In centring our story around two people in a relationship, both dealing with their own issues, Perfect Couples breaks away from a common narrative portrayed around having a friend or loved one with mental illness: that it’s typically a singular person proving a burden to someone else with their illness.
In this play, Val and Janine wrestle between trying to care for themselves, and care for each other, even when both may not be in the best shape to do so. It can be read as mutual destruction, but it’s also mutual care - what being in a relationship really centres around.

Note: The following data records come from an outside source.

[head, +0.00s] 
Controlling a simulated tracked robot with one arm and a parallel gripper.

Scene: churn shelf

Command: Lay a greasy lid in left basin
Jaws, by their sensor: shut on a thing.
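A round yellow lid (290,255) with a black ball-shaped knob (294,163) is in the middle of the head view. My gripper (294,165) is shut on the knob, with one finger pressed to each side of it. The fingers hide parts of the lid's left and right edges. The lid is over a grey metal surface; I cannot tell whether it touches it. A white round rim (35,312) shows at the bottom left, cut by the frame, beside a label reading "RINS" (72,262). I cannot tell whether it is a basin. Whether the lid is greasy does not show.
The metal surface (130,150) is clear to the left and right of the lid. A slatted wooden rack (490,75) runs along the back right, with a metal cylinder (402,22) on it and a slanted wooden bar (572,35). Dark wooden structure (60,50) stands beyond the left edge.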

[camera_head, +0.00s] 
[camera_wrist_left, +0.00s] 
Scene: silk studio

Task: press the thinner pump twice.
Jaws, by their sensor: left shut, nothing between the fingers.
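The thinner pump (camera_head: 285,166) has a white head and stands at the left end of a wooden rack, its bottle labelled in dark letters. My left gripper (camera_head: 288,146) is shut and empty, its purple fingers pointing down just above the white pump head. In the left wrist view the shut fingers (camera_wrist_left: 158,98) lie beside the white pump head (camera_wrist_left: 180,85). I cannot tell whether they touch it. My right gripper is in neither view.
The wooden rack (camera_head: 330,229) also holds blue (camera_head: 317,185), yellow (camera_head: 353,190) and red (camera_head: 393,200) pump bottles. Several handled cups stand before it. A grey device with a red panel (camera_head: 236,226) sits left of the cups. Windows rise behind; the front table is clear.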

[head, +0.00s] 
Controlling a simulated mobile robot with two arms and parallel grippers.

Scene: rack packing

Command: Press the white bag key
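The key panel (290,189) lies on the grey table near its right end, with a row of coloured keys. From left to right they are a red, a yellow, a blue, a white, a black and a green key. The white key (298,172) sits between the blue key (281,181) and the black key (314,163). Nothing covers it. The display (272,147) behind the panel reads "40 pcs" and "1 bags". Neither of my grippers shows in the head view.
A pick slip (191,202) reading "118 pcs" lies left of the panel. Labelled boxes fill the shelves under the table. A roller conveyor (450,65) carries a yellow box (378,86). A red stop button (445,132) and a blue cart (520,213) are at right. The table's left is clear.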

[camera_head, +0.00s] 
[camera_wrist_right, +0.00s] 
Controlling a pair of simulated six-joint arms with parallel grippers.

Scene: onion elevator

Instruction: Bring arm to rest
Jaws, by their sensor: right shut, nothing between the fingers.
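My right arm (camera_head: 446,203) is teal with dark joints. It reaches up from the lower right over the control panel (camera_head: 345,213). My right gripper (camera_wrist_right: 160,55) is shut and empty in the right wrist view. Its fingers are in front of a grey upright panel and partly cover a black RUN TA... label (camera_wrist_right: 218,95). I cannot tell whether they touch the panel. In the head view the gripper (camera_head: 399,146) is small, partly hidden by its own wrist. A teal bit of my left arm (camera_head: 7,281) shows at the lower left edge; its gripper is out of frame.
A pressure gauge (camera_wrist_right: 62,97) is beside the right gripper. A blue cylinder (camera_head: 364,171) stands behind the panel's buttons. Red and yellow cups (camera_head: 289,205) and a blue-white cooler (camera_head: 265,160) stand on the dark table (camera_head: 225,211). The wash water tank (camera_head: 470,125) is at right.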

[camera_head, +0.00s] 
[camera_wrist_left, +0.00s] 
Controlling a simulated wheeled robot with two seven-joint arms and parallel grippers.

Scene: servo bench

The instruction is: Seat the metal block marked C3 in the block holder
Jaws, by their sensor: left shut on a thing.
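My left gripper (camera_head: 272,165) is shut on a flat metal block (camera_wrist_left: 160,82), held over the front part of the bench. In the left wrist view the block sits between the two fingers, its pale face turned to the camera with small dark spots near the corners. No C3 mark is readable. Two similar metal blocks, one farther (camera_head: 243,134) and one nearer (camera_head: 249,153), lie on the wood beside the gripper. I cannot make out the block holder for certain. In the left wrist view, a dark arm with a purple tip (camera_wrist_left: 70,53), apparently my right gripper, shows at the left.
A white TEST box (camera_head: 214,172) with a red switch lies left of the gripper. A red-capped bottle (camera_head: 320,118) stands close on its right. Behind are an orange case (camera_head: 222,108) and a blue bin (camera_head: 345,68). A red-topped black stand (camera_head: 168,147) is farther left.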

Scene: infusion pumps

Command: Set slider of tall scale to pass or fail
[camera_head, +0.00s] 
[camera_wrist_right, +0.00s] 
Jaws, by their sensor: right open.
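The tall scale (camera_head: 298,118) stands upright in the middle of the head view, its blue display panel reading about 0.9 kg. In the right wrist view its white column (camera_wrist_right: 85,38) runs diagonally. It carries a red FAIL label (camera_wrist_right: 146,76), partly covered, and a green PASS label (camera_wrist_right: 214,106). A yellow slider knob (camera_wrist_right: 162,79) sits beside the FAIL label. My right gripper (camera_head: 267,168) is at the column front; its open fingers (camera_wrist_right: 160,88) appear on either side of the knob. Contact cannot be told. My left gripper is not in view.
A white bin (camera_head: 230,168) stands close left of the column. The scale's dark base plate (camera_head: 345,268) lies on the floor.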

Clare Grosz’s direction makes for a consistent and powerful performance. The stage direction, soundtrack, audio mixing and lighting assist in the portrayal of the lucidity of the narrative, as seen through Val’s perspective in the majority of scene. At several key points, we can’t fully know what’s real and what’s a fabrication, in the same way that Val cannot know if Janine cheated on her or not. This ensemble delivers great chemistry, particularly Whitmore and Corpuz. Arianna Marquis as Val’s “antagonist” Rachel, extensively trained in theatre and widely experienced, is a compelling force in the narrative.
All the characters in the play are people you can root for. This isn’t because they’re endearingly virtuous. It’s for the same reason some of the simplest lines or actions cause roars of laughter from different members of the Toronto audience: because you know them. You may have went to school with them, been friends with them, dated them, or perhaps you were them. Particularly the more awkward or painful parts of yourself.
Finally, Perfect Couples succeeds in emotional subtlety, and that in the end is important. For the story to impact, there has to be a natural connection with the audience. This is rarely achieved with abrasion.
Val and Janine are a couple you want the best for, even after learning of the mutual destruction that lies underneath the vision of a perfect couple. When they can’t achieve it themselves, you see why. You don’t blame them, however, for wanting more.
The play climaxes in Val’s suicide attempt, and ends in a haunting decrescendo. Janine finds Val in their home and wordlessly comes to her side. Val is able to vomit up the pills she took. Janine stays and soothingly rubs her back. No one says a word. The stage fades to black.